STORED RECORDS —
***
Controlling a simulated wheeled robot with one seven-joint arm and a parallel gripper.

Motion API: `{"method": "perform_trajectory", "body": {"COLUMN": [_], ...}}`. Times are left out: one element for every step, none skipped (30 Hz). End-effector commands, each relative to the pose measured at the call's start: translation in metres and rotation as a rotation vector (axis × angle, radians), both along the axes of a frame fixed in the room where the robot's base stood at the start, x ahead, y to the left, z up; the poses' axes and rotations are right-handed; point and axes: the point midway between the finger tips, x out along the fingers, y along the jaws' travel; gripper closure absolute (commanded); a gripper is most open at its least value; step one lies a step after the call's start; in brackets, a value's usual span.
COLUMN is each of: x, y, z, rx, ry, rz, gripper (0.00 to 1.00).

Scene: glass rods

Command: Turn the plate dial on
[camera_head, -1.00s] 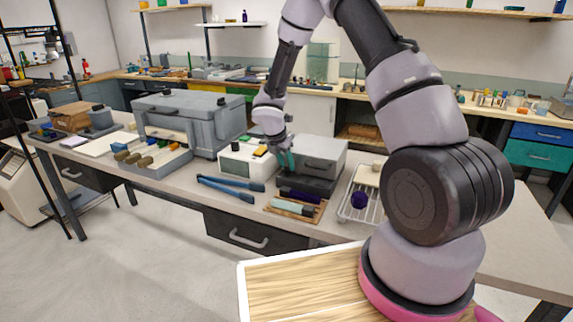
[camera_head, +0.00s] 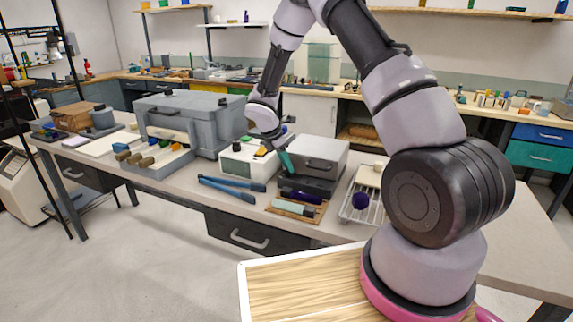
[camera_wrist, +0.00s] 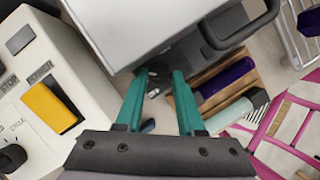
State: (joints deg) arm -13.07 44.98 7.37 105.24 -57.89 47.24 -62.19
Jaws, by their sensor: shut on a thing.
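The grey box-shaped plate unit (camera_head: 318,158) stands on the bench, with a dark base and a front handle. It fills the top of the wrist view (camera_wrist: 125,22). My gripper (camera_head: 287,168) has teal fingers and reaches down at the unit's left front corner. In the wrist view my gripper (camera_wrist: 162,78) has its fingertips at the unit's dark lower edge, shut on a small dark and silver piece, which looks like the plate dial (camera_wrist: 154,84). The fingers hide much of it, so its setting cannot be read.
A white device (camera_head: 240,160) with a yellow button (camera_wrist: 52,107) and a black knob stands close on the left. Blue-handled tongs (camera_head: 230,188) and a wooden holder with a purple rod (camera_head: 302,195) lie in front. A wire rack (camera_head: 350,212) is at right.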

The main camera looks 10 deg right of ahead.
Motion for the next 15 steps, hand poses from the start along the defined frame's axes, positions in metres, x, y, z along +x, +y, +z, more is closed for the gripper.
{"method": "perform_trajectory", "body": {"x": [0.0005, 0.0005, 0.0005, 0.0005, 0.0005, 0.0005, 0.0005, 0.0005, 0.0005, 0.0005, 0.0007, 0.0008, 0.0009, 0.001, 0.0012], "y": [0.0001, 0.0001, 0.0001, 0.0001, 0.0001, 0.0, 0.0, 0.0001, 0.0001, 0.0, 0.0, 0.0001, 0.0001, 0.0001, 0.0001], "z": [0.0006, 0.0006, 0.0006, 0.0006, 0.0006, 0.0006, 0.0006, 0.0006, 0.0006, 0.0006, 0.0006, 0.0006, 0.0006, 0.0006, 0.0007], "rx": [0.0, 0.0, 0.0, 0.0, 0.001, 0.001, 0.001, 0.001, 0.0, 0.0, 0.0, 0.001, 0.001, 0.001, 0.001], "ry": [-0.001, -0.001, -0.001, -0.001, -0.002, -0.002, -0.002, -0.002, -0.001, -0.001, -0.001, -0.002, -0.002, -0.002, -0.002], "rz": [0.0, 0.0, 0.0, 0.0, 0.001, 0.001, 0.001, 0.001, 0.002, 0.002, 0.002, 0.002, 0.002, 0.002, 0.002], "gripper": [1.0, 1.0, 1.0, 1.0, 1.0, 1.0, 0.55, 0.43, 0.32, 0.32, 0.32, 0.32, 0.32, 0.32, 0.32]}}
***
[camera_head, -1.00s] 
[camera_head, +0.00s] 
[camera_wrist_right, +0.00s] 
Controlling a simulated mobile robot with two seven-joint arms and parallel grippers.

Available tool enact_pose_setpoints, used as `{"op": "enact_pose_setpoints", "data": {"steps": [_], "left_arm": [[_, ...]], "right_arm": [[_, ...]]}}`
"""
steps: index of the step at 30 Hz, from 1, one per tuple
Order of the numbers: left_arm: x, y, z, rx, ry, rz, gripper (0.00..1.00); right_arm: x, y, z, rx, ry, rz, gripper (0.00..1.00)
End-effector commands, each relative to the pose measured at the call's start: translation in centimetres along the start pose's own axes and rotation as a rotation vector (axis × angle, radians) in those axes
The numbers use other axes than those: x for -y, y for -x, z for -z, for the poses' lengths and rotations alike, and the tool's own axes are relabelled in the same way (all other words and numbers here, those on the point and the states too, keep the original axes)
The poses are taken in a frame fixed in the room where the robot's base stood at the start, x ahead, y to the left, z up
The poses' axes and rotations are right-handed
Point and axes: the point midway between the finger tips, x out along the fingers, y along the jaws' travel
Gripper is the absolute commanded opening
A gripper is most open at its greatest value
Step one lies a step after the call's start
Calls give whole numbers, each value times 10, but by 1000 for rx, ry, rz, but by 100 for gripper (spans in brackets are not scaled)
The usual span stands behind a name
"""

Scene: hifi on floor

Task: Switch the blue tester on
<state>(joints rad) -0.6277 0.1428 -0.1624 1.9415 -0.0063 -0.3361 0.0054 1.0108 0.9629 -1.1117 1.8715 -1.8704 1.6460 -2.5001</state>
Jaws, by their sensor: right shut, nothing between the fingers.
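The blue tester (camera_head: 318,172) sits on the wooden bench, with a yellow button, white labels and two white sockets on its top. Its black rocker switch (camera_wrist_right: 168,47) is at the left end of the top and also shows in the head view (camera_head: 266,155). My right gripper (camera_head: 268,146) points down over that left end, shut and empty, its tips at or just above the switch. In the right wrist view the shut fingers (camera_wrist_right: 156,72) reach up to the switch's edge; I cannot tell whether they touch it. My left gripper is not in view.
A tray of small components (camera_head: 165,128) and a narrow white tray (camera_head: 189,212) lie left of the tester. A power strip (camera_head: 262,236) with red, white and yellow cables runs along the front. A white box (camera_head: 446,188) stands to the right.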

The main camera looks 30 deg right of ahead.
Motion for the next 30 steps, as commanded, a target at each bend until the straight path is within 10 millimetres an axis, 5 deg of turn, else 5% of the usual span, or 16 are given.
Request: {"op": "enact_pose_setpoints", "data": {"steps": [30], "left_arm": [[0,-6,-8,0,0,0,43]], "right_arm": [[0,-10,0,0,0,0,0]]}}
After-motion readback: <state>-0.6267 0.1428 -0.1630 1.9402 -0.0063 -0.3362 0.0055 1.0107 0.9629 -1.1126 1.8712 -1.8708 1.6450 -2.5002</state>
***
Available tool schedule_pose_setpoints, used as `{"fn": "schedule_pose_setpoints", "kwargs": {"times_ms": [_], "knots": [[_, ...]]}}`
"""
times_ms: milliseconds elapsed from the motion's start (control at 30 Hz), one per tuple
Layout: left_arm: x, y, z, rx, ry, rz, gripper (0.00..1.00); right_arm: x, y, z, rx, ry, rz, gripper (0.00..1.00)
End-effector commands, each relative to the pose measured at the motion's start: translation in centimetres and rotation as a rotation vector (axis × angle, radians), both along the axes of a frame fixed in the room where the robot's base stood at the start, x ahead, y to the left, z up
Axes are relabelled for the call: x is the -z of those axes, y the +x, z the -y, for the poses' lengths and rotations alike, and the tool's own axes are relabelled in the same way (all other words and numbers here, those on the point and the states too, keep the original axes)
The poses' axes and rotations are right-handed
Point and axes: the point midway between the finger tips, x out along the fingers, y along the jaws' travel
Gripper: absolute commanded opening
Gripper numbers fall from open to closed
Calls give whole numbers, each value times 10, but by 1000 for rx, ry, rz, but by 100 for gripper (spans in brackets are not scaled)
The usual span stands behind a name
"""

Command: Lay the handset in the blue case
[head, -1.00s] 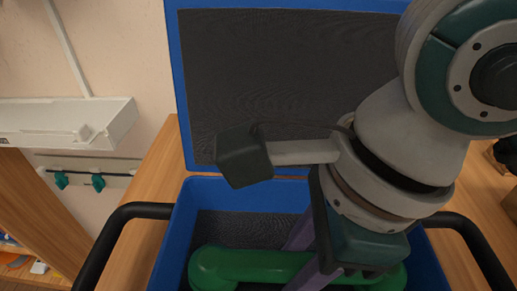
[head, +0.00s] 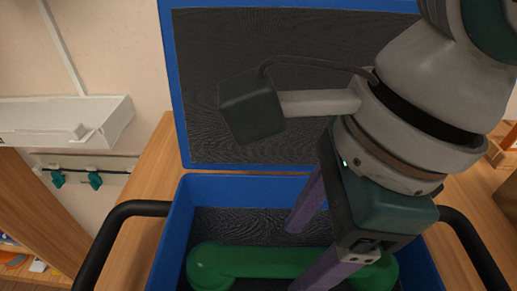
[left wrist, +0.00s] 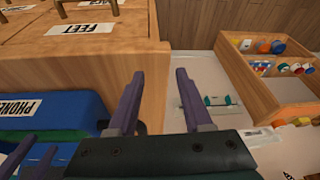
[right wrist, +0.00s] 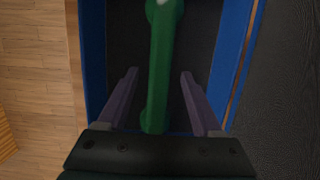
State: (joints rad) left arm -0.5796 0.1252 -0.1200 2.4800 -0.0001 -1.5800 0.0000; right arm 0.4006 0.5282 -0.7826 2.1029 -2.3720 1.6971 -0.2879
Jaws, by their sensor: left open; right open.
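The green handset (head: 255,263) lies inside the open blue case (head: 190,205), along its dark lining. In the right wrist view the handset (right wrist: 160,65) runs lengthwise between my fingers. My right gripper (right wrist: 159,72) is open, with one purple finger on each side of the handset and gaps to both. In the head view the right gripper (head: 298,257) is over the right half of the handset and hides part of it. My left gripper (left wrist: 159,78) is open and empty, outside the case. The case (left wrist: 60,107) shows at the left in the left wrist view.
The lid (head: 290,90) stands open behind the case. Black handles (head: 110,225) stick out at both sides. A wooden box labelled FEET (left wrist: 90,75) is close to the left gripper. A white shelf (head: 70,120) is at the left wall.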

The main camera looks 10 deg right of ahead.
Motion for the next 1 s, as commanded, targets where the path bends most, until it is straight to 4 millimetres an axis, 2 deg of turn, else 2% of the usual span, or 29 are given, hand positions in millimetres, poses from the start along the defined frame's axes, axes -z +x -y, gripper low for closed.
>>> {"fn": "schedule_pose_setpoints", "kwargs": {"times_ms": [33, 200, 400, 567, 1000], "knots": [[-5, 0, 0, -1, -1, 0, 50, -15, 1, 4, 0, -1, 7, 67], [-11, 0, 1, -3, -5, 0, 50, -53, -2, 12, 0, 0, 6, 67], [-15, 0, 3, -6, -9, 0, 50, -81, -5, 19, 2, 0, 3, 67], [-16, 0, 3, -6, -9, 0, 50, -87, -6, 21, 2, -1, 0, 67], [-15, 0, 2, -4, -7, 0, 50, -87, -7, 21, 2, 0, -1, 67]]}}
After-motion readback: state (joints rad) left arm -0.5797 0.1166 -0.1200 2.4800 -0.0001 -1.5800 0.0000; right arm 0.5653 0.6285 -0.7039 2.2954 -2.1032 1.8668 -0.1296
***
WRITTEN PROBLEM —
Exactly as they stand, quote the lines beginning with the one that contains "Scene: glass rods" and ending with the one that contains "State: (joints deg)", with no pictures.

ANSWER TO THE TASK —
Scene: glass rods

Command: Turn the plate dial on
[camera_head, -1.00s] 
[camera_head, +0.00s] 
[camera_wrist, +0.00s] 
State: (joints deg) arm -13.07 44.98 7.37 105.24 -57.89 47.24 -62.19

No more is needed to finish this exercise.